Housing crisis: Moms are evicted by deputies
SAN FRANCISCO (AP) — Homeless women ordered by a California judge last week to leave a vacant house they illegally occupied in Oakland for two months were evicted before dawn Tuesday by sheriff’s deputies in a case that highlighted the state’s severe housing shortage and growing numbers of homeless people.
Alameda County Sheriff’s deputies, some dressed in military-style fatigues, escorted two women with the Moms 4 Housing group from the home and bound their hands with plastic ties as dozens of activists on the sidewalk chanted “Let the moms go! Let the moms go!” and recorded the chaotic scene with their cell phones. Two men were also arrested.
Video showed one deputy slamming a battering ram against the house’s front door.
The women decried the show of force and declared their fight far from over in a city where a one-night count of homeless jumped 47% in two years to more than 4,000 last year and the median house sales price is about $750,000. Deputies boarded up with plywood and a chain link fence was later erected around the property.

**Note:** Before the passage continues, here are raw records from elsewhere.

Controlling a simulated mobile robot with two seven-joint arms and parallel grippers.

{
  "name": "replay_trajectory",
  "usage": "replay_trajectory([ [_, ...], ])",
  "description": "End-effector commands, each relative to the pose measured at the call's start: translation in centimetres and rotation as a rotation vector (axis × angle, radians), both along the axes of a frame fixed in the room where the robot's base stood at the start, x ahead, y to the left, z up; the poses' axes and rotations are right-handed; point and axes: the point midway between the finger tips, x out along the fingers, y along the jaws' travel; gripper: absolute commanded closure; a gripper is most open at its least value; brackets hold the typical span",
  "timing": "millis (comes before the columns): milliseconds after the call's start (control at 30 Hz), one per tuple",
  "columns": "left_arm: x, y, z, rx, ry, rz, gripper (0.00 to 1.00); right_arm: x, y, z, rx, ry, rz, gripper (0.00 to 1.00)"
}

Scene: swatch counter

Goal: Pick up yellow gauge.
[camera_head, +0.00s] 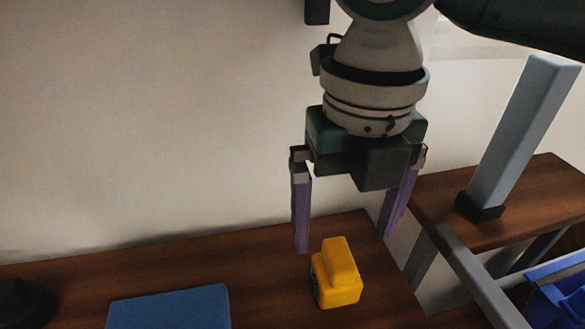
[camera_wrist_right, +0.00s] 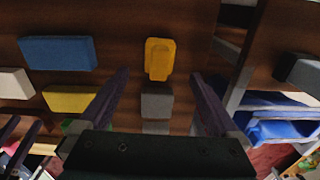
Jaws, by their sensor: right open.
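The yellow gauge (camera_head: 342,272) is a small block with a raised part and a dark face on its left side. It stands on the brown wooden counter near its right end. My right gripper (camera_head: 343,244) points down above and behind it, with its two purple fingers apart and nothing between them. In the right wrist view the gauge (camera_wrist_right: 160,59) lies ahead of the gap between the open fingers (camera_wrist_right: 160,77), apart from both. Dark purple shapes at the lower left of the wrist view may be my left gripper; its jaws are not clear.
A blue block (camera_head: 170,308) lies left of the gauge; it also shows in the wrist view (camera_wrist_right: 58,53). The wrist view also shows a grey block (camera_wrist_right: 157,102), a yellow block (camera_wrist_right: 70,99) and a white block (camera_wrist_right: 14,83). A grey post (camera_head: 520,135) and blue bin (camera_head: 560,295) stand right.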

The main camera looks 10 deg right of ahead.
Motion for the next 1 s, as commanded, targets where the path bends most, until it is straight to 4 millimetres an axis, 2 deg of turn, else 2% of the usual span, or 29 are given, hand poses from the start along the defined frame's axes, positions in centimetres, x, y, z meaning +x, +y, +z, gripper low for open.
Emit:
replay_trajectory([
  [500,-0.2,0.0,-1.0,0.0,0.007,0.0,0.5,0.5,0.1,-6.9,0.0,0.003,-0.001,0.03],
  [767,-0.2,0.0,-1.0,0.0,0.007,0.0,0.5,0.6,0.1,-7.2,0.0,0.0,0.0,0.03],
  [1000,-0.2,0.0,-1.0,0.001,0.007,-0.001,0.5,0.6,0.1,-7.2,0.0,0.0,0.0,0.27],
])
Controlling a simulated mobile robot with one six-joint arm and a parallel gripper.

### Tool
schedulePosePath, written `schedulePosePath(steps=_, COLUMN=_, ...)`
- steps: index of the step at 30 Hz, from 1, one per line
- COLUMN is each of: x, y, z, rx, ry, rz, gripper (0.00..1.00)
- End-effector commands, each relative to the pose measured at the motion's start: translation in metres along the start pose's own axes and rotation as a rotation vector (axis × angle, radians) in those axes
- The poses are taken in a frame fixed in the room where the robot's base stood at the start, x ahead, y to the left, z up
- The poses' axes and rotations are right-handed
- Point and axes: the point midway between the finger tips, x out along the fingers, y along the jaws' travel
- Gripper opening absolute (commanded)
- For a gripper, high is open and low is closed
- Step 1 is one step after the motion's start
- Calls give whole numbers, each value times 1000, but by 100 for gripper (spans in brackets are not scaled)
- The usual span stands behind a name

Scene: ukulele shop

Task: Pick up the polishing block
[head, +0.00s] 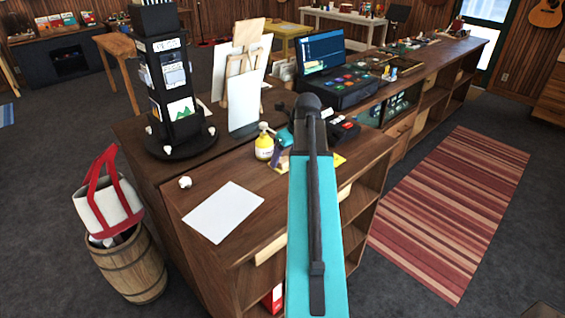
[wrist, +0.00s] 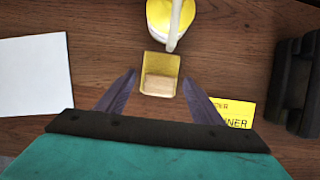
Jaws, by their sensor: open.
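In the wrist view, a small yellow block with a tan patch on its near part (wrist: 160,67), which looks like the polishing block, lies on the brown wooden counter. My gripper (wrist: 160,78) is open, with one finger to the left of the block and one to the right. The fingertips show gaps to the block on both sides; I cannot tell their height above the counter. In the head view my own arm covers most of the gripper, and I cannot make out the block there.
A yellow bottle (head: 264,145) with a pale pump stands just beyond the block; it also shows in the wrist view (wrist: 160,14). A yellow card (wrist: 235,112) and a black object (wrist: 297,85) lie right. White paper (head: 223,212) lies left. A black display rack (head: 172,85) stands farther back.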

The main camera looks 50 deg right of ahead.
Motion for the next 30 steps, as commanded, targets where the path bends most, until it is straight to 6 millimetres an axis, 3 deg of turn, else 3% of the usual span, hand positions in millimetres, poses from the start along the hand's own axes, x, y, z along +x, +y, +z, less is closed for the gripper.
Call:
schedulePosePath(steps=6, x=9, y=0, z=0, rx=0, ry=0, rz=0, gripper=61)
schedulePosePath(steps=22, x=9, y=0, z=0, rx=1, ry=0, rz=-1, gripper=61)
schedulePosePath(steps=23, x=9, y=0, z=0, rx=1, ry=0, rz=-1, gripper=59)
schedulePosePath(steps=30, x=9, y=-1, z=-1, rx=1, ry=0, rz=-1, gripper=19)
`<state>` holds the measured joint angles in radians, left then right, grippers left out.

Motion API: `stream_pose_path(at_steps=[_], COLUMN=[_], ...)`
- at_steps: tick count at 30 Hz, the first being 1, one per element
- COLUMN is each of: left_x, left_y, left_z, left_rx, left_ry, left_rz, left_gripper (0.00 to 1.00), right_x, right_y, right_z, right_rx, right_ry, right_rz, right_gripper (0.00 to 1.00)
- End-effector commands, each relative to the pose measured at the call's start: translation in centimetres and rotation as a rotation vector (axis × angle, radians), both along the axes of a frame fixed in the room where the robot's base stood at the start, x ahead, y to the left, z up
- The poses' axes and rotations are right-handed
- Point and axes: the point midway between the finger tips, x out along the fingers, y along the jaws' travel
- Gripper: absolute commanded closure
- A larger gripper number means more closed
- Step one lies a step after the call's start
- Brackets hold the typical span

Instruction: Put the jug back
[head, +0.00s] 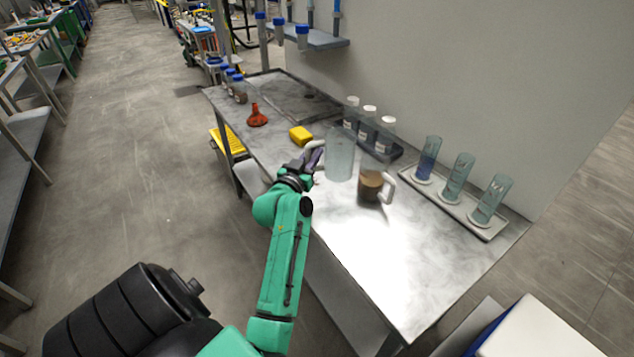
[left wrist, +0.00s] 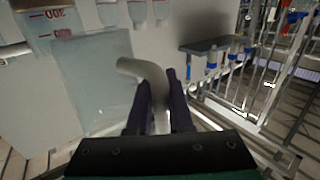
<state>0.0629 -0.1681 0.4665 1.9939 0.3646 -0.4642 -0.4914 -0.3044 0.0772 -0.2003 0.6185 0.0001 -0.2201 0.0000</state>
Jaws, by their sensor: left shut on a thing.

Deputies who carried out the eviction “came in like an army for mothers and babies,” said Dominique Walker, one of the mothers who was not arrested. “We have the right to housing. This is just the beginning.”
How permanently the women have changed the conversation around what is an intractable — and statewide — problem remains to be seen. An uptick in the U.S. homeless population last year was driven entirely by a 16% increase in California, federal officials have said, and the governor has pledged to tackle the twin crises of homelessness and deep housing unaffordability.
The Oakland women have said nobody should be homeless when investment companies are buying and fixing up properties to sell at profit.